Life (S)kills #2
A lesson of humility I have (not) been reluctant to take
The majority of people have travelled abroad at least once in their life — cheaper airfare, Schengen and other great inventions have made it possible — but only a relative minority have worked overseas and know how difficult it can be to re-adjust and tune yourself to a completely different environment.
I have travelled for leisure and for work. I am grateful for the freedom I have enjoyed and still do. Yet, I have experienced the status of foreigner and know the many issues involved in it. Also, I feel that as an unmarried woman coming from an underdeveloped area of otherwise wealthy Europe, who has decided to travel abroad for building up a fulfilling professional career, I come as highly unrepresented. Most of the times I have embraced this condition with as much grace as possible, persuaded that it was a choice, although I was not fully aware of the pathway that led me to it and to China, where I have lived and worked for a few years.
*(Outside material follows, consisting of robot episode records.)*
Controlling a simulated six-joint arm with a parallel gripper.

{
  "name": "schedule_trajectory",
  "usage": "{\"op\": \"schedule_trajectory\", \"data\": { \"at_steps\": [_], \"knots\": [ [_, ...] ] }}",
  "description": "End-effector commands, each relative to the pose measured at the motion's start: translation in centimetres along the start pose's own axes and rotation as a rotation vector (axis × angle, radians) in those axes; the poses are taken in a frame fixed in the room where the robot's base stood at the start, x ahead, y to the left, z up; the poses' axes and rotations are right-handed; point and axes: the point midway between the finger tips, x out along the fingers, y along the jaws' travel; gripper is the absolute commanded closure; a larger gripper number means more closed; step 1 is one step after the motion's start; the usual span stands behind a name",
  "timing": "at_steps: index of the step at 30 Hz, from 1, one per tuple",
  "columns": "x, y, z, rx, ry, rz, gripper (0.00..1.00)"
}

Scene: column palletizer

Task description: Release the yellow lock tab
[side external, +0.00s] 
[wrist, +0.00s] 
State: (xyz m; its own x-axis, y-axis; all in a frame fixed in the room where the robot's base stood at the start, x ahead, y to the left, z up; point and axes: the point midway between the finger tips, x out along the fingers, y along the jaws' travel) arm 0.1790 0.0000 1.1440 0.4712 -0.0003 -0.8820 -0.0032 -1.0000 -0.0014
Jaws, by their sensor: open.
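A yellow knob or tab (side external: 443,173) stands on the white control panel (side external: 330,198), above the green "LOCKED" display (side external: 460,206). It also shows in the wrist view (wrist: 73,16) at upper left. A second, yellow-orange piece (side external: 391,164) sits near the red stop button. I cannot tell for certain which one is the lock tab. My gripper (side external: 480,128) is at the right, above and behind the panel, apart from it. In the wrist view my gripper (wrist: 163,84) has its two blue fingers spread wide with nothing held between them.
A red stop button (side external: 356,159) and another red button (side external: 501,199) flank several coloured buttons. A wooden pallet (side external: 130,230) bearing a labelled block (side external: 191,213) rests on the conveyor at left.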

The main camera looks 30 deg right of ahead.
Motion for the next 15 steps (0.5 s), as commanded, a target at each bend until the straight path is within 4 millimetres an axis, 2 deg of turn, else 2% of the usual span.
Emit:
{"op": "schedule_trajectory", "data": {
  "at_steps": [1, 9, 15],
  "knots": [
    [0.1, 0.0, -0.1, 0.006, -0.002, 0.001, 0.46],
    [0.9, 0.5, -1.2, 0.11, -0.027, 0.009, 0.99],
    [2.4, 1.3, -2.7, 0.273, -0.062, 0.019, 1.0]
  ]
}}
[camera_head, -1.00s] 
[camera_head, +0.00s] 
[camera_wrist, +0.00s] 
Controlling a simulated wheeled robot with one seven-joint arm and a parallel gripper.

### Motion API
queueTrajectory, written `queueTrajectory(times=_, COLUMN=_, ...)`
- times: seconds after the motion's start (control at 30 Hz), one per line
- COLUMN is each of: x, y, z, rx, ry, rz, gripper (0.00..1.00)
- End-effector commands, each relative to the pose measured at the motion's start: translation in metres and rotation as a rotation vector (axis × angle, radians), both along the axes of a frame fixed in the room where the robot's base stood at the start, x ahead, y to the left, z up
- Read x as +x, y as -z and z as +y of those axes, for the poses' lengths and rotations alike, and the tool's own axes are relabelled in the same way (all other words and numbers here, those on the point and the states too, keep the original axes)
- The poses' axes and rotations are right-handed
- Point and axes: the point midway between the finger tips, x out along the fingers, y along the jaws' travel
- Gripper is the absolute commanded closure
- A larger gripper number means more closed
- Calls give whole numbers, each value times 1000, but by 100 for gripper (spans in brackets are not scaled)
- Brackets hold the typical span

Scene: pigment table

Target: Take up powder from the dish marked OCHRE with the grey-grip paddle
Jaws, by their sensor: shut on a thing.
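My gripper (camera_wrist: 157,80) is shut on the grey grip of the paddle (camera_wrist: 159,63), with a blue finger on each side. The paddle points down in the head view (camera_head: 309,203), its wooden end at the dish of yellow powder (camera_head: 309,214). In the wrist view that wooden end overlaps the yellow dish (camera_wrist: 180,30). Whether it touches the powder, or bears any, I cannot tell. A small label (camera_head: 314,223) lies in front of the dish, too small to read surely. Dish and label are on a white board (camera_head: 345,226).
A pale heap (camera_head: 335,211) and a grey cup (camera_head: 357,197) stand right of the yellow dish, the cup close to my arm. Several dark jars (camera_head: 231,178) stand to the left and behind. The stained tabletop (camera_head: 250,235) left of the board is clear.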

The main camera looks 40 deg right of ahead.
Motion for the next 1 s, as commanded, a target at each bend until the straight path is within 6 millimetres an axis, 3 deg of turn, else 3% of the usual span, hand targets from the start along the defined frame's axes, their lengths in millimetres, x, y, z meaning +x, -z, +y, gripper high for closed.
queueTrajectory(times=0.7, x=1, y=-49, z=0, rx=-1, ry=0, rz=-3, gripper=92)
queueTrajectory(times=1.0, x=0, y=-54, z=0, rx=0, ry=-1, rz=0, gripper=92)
China is not an easy place to relocate to, especially coming from Europe and not being good at keeping a poker face all the time. What’s more, you can’t ever tell you know it, because it constantly changes under your eyes. When I moved to China to start a new job and a new life, it took me three months to find an apartment I was comfortable with the idea of moving into. Of course I was being picky, but I was also going to live there for who knows how long, so I thought I had the right to be so. Besides, I found the perspective of living in one of those pigeonholes inside a huge compound called “Brilliant City” extremely gloomy. Eventually, I moved into an overpriced newly renovated apartment on the ground floor of a 1930s building, which in reality was nothing more than a garage. The kitchen was located in a small corridor at the entrance, whose ceiling was a glass roof (the only source of light in the whole place) because the corridor used to be a courtyard until a few months before. Due to the cheap and badly fixed glass, every time it rained water would leak from any corner, and when rain was big as it can get in Southern China, I would have had the privilege to admire waterfalls. In the winter and with dry weather it would still rain, as big drops of vapor condensation would form on the same glass. On top of that, because mine was the only centrally heated place in the alley, and on the street level, it soon became a happy shelter for all the homeless cockroaches of the neighbourhood. Every morning I would wake up with the smell of food frying in a grease-coated wok, wondering where could it come from — until one day I realised there was a door behind my wardrobe, connecting my apartment with the entrance of the apartments above, used as a kitchen by my neighbours. By the end of my staying there all my stuff has got moldy and I have been already threatened a few times by my “landlord” (i.e. the subletting agent) who wanted to raise the rent every now and then. Ironically, the company I worked for was one of the biggest real estate groups of South-Eastern China and had plenty of empty apartments next to my office.
We are constantly reminded that we cannot show our true feelings unless we are in a really safe environment; that is particularly true abroad, when cultural differences and a different body language might cause unpleasant and unwanted misunderstandings. A scene inside Aki Kaurismäki’s film The Other Side of Hope expresses this in a crystal-clear way: the protagonist Khaled, a Syrian asylum seeker just arrived to Helsinki, talks to his Iraqi friend Mazdak (also a refugee) who complains about all the setbacks encountered; he is suprised as Mazdak “seems happy and satisfied”, but Mazdak himself confesses his is just a mask, because “melancholy ones are the first ones they send back”, so Khaled asks “Should I pretend and smile, too?” “Yes”, his friend nods emphatically, “It will help. Just don’t smile in the street, they might think you’re crazy.”
I do not wish to make disrespectful comparisons between myself and the people who are really rejected, but I know well what the kind alienation coming from not being understood feels like, and I have seen sheer panic in the eyes of those who, like me, were simply trying to live a decent life without harming anyone, but just couldn’t adjust to an unfamiliar environment. We all belong to a minority in some way or another, still I consider myself lucky to have experienced that condition with such a sharp intensity and clarity. Being constantly reminded (by oneself in the first place) you don’t belong somewhere can have the effect of an accelerated course of humility.
Many of us behave as if we owned places, privileges or status, sometimes even people. Needless to say that being born in a certain place and not in another is no merit, but a simple matter of chance.
Living far from your country or territory is tiring; speaking or simply trying to understand a language different from your mother tongue is wearing; getting accustomed to different uses and conventions is exhausting. Things already potentially stressful like buying groceries, taking a train somewhere or doing bureaucratic paperwork become dreadful if you are new and don’t know how to navigate amongst unfamiliar customs and rules. So by the end of the day, if you are lucky enough to have a comfortable place to lay down on, you will feel completely emptied, as if during they day someone had stolen your heart, lungs and stomach. I see us and I see them, I see the discomfort and the attempts to conform. I see how this makes us better persons, and that is the only privilege I want to claim.